Viele Anarchist*innen haben sich dem Anarchismus wegen ihrer persönlichen rebellischen Einstellung zugewandt. Nicolas machte da keine Ausnahme. Er war ein natürlicher Anarchist, mit einer geringen Toleranz für die Autorität, und er besaß große Reserven an Zorn. Als Kind in eine Internatsschule geschickt, dann direkt von der Schule zum Kriegsdienst und von dort direkt an die Universität von Oxford, dabei lernte er trotz – oder wegen – seines traditionellen Hintergrundes der Autorität zu misstrauen.
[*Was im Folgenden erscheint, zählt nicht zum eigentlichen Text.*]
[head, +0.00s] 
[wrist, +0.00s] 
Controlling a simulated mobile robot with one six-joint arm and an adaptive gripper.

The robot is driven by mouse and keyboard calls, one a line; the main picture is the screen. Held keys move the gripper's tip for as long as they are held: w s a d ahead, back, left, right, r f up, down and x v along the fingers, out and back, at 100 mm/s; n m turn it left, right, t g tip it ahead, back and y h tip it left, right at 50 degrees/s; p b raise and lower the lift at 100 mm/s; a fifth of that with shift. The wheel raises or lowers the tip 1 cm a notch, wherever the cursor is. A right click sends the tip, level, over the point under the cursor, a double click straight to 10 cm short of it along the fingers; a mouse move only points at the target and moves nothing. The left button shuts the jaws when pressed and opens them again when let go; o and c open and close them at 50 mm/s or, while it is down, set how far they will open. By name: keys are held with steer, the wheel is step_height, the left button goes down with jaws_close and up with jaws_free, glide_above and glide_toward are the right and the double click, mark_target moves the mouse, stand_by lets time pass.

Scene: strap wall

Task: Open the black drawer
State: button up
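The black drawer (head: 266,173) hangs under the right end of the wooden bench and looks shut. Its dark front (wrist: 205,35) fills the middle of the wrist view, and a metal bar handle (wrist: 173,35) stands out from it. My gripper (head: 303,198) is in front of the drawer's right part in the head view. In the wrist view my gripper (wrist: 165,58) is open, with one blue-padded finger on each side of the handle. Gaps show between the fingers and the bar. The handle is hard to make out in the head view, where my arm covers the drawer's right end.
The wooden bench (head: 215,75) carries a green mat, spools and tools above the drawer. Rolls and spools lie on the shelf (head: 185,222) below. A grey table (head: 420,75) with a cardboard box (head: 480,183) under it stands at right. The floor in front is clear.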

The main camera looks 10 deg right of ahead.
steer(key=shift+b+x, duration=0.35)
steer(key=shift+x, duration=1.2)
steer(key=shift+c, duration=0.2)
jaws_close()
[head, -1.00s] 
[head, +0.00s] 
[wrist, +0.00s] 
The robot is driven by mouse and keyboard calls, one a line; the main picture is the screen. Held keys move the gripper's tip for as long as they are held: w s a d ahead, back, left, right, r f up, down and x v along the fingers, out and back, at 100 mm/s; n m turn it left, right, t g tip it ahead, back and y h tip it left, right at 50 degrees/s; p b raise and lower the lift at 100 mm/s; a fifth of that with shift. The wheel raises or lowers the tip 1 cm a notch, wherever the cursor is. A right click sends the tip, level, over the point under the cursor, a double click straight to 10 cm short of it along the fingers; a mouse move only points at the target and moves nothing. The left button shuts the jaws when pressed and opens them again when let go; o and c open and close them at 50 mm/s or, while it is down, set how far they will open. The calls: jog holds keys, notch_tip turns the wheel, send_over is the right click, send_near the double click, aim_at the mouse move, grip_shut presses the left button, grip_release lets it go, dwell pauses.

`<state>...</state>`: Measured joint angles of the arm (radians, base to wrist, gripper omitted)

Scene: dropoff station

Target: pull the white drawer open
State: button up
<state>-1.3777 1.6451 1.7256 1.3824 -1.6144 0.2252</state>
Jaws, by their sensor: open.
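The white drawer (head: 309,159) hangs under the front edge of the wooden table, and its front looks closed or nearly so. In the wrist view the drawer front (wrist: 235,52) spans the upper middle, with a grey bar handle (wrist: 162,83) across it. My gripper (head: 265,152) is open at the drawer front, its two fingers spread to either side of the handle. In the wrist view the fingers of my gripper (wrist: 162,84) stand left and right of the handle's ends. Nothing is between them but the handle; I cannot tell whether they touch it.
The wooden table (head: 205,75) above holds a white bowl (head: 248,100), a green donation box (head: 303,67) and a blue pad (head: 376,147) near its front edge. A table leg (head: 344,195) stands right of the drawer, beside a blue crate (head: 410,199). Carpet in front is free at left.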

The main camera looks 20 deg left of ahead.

Erstaunlicherweise findet man in seiner eigenen Familientradition auch den Anarchismus. So war sein Großvater, Karl Walter, einer von zwei britischen Delegierten des ersten Internationalen anarchistischen Kongresses, der 1907 in Amsterdam abgehalten wurde.
Obwohl Nicolas in seinen letzten Jahren einen Großteil seiner Protestaktivitäten aufgab, auch wegen seiner zunehmenden körperlichen Behinderung, hörte er nie auf, für die anarchistische Presse zu schreiben und auf anarchistischen Versammlungen zu sprechen. Eine Broschüre, die er 1986 über die Bedeutung des Mai-Feiertages veröffentlichte, kann man zugutehalten, dass durch sie der 1. Mai als ein populärer Tag des Protests für die Anarchist*innen in Großbritannien wiederentdeckt wurde. Und seine Edition der Essays von Charlotte Wilson, einer Anarchistin, die mitgeholfen hatte 1886 in London die international renommierte anarchistische Zeitschrift „Freedom“ zu gründen, wurde nach seinem Tod im Jahr 2000 veröffentlicht.
Er war daran interessiert, wie eine neue Generation die anarchistischen Ideen für sich entdeckte und definierte – obwohl ihn ihr Mangel an historischem Bewusstsein und das Fehlen konkreter Ziele für die Zukunft oft auch wütend gemacht hat.
Es ist traurig, dass er die Neuauflage von „Betrifft: Anarchismus“ nicht mehr erleben konnte, aber seine Worte leben weiter, und seine Stimme klingt wie jene, an die diejenigen, die ihn kannten, sich erinnern: kämpferisch und kompromisslos, aber immer flackert im Hintergrund eine große Hoffnung und Menschlichkeit auf.
Natasha Walter
(1) Nicolas Walter: Betrifft Anarchismus. Leitfaden in die Herrschaftslosigkeit. Mit einem Vorwort und einer kommentierten Anarchismus-Bibliographie von Jochen Schmück sowie einem biographischen Nachwort von Natasha Walter. Libertad Verlag, Potsdam, voraussichtlich Juni 2018, 3. neu übersetzte und erweiterte Ausgabe, ca. 260 Seiten. ISBN 978-3-922226-28-4. Ladenpreis: ca. 14,80 Euro.
(2) Eine D-Notice (Defence-Notice) ist eine vom britischen "Defence and Security Media Advisory Committee" herausgegebene Empfehlung an die Medien um zu verhindern, dass bestimmte Informationen im Interesse der nationalen Sicherheit veröffentlicht werden. Dem noch heute unter anderem Namen bestehenden Komitee gehören Mitglieder der Regierung und der Medien an. Das System der D-Notice wurde bereits 1912 eingeführt, und es galt als Kompromiss zwischen nationaler Sicherheit und Pressefreiheit. Die D-Notices wurden noch bis nach dem Zweiten Weltkrieg von den britischen Medien im Rahmen einer freiwilligen Selbstzensur weitgehend befolgt.
(3) Die Profumo-Affäre war ein politischer Skandal um den britischen Heeresminister John Profumo in den Jahren 1962/63, dem vorgeworfen wurde, 1961 eine Affäre mit dem Mannequin Christine Keeler gehabt zu haben, die wiederum eine Beziehung mit Jewgeni "Eugene" Iwanow, dem Marineattaché der sowjetischen Botschaft, unterhalten haben soll. Es kamen Gerüchte auf, dass Keeler den Minister im sowjetischen Auftrag ausspioniert habe. Der Skandal führte am 5. Juni 1963 zum Rücktritt von Profumo. Die Profumo-Affaire hatte das Ansehen der Regierung selbst so beschädigt, dass auch der konservative Premierminister Harold Macmillan im Oktober 1963 aus gesundheitlichen Gründen, nicht zuletzt aber auch wegen des politischen Skandals, seine Ämter niederlegte.